TASK DIRECTIONS: Within the material below, find each line bearing the word "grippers" and present it.

-- THE RECORDS start --

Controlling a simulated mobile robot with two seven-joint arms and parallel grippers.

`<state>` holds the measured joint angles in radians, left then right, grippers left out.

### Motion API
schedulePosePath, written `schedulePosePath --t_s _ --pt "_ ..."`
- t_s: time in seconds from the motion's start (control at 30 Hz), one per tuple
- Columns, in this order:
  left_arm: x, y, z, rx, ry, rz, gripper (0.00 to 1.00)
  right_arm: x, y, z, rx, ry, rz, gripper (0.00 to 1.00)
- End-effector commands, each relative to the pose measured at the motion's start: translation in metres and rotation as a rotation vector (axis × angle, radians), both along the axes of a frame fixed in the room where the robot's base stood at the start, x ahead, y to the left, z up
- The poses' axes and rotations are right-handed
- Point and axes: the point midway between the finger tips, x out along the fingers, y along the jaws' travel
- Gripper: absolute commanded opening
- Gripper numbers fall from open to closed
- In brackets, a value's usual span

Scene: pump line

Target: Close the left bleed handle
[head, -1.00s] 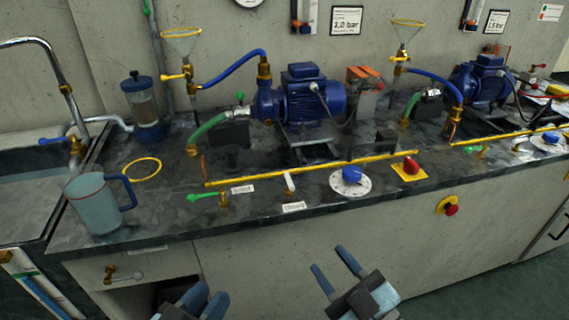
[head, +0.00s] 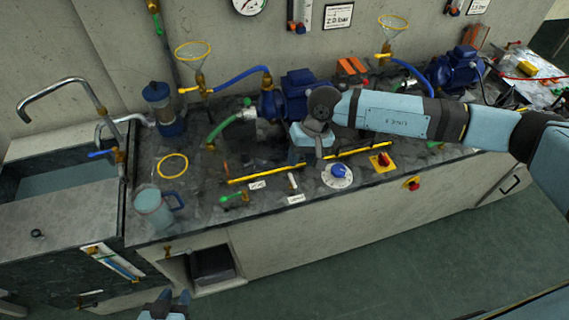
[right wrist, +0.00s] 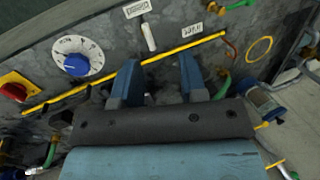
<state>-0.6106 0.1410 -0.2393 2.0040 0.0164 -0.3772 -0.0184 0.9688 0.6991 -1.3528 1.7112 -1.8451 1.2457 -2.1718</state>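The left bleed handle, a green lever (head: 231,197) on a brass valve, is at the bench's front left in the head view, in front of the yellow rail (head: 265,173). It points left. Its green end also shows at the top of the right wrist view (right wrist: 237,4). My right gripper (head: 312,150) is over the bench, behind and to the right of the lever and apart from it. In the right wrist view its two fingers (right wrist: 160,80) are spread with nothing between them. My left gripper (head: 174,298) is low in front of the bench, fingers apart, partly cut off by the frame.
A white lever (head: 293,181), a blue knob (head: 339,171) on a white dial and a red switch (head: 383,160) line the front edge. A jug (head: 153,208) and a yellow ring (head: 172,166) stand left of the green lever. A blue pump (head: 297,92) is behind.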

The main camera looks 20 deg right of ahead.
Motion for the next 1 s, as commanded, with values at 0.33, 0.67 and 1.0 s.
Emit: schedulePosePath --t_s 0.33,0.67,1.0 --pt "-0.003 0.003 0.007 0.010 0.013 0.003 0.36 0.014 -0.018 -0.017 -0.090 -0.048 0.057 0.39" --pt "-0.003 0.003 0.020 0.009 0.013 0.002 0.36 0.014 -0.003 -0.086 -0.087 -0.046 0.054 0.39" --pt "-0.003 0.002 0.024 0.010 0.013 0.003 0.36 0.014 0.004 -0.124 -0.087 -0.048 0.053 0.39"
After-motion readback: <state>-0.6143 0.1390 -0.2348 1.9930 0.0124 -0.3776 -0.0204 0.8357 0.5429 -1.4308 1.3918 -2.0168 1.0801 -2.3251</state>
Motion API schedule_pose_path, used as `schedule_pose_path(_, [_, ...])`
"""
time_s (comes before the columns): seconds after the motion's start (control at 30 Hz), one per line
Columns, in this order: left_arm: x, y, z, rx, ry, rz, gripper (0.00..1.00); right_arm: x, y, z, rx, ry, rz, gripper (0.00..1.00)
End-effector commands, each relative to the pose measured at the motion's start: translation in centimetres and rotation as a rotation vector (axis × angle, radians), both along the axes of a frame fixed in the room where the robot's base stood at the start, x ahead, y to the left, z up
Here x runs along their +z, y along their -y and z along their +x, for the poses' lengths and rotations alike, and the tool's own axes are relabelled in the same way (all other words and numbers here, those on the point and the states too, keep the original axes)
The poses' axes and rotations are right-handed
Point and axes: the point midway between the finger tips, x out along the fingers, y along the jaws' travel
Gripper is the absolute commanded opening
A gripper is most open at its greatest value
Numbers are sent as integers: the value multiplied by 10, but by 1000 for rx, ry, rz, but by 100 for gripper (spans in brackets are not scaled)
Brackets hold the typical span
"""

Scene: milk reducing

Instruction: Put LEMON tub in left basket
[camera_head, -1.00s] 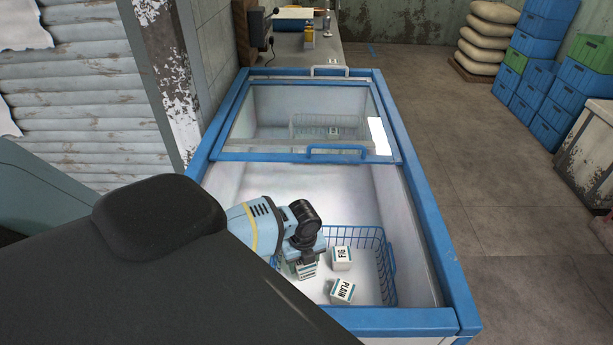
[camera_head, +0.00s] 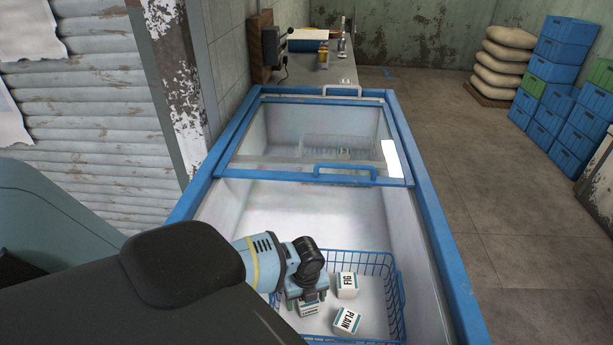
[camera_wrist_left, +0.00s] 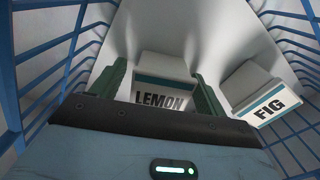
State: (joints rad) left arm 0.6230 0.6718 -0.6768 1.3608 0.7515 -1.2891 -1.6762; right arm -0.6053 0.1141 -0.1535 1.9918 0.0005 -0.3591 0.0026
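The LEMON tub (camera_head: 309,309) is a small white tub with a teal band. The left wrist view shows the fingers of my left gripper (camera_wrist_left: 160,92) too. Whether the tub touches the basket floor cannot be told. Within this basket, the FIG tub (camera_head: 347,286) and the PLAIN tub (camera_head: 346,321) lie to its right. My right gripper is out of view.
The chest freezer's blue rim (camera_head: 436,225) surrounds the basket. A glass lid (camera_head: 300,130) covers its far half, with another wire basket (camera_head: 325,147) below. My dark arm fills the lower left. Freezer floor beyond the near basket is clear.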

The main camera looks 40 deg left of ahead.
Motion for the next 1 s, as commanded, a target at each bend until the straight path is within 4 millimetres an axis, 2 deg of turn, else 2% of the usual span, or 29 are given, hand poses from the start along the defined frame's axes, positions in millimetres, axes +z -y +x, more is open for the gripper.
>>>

-- THE RECORDS end --

COMPLETE OUTPUT:
Controlling a simulated mobile robot with two seven-joint arms and parallel grippers.
`<state>` holds the measured joint angles in radians, left then right, grippers left out.

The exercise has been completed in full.